Recorded robot episodes >>
◇ ◇ ◇
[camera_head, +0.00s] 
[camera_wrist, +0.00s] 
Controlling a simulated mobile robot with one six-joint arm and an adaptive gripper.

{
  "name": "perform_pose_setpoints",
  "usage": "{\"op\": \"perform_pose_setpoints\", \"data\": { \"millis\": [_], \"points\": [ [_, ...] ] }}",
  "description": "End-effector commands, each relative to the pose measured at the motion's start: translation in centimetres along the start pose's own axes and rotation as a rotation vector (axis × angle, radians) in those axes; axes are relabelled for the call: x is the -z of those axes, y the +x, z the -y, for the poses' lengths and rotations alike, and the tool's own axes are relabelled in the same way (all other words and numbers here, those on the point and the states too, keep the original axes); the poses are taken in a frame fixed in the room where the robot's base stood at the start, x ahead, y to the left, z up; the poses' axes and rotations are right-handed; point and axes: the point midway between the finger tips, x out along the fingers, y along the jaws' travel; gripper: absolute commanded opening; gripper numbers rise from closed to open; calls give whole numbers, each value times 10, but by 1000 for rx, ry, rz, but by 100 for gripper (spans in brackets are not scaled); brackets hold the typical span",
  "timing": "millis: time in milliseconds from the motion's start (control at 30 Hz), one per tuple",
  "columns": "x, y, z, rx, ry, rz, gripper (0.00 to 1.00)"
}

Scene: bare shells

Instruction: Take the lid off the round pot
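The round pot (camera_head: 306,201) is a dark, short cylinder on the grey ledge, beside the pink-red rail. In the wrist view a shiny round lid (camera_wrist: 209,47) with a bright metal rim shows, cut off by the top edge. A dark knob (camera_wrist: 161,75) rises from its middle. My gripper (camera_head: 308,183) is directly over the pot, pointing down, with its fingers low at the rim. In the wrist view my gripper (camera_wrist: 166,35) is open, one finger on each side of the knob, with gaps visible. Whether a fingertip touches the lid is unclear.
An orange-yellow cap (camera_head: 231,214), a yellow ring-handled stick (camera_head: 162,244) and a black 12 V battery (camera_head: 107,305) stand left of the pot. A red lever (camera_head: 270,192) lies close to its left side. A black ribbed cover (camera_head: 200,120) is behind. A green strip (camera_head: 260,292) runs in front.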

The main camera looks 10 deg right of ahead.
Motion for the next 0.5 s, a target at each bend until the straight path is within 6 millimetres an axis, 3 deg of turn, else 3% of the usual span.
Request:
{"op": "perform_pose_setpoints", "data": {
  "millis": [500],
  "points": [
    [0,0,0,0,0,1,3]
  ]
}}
◇ ◇ ◇
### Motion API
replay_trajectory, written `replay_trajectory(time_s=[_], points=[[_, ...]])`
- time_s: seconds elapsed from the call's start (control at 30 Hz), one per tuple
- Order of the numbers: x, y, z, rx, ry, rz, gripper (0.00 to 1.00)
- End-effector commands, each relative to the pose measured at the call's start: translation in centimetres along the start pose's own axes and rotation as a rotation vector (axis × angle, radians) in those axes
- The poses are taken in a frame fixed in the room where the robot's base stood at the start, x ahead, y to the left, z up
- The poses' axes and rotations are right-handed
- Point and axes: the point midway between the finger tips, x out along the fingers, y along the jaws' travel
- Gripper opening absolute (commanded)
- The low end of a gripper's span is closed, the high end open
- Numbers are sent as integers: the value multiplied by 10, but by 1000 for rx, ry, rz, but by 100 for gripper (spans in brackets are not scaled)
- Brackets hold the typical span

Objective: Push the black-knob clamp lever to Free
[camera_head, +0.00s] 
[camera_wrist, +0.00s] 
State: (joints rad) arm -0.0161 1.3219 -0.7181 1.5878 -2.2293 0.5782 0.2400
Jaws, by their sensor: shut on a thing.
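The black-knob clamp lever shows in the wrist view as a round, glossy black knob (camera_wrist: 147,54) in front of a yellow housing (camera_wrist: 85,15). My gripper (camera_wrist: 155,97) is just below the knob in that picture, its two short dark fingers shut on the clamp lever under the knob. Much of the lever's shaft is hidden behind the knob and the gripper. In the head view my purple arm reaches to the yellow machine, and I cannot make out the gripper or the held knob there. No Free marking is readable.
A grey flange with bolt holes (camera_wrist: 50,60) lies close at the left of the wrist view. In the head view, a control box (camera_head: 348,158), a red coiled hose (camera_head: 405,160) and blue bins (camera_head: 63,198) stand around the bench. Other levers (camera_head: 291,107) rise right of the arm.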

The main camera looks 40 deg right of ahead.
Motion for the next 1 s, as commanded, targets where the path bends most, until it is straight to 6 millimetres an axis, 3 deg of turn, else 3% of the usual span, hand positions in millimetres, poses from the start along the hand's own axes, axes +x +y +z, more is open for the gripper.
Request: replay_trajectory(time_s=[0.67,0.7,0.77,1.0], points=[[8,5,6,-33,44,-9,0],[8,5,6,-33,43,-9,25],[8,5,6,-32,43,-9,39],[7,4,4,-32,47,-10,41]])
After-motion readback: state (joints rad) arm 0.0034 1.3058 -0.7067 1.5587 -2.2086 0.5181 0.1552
◇ ◇ ◇
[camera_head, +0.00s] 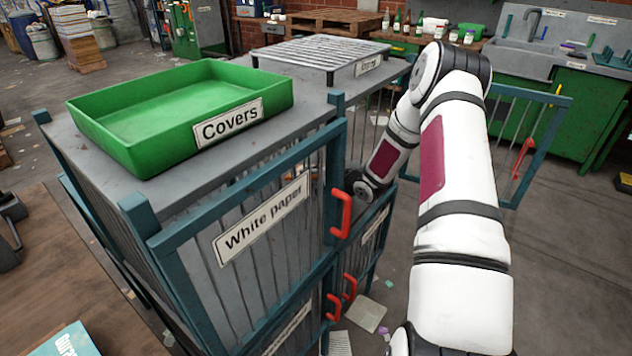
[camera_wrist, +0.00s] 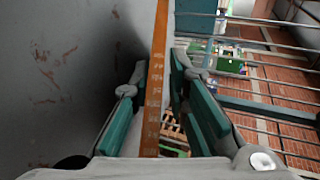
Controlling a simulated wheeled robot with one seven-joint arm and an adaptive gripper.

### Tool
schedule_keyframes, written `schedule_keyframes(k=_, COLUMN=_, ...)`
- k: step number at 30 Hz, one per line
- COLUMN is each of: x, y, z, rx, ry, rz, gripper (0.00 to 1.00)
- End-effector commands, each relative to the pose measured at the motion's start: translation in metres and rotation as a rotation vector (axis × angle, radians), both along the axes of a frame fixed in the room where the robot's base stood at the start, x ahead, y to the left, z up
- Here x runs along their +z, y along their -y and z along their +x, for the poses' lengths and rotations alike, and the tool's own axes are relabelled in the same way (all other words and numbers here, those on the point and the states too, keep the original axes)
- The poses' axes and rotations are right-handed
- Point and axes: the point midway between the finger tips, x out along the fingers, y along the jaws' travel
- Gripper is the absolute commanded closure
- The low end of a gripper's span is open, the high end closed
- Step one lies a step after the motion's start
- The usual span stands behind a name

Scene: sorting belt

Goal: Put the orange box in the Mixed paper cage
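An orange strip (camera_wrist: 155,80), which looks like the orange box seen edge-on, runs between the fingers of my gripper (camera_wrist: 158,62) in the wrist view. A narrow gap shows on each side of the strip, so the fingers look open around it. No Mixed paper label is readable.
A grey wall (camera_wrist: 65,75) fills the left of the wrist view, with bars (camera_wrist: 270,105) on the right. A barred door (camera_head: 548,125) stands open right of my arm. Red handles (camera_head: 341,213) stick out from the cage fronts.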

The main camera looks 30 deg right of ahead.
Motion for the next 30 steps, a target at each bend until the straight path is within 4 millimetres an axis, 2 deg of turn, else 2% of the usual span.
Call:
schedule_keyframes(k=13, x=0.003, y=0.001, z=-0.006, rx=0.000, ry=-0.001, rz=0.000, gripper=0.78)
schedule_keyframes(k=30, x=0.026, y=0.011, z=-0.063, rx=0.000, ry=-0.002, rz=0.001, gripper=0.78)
◇ ◇ ◇
WHAT TO PRODUCE >> Show every line that contains the word "within".

RESPONSE TO THE TASK >>
Motion for the next 0.5 s, a target at each bend until the straight path is within 6 millimetres an axis, 3 deg of turn, else 3% of the usual span.
Motion for the next 30 steps, a target at each bend until the straight path is within 4 millimetres an axis, 2 deg of turn, else 2% of the usual span.

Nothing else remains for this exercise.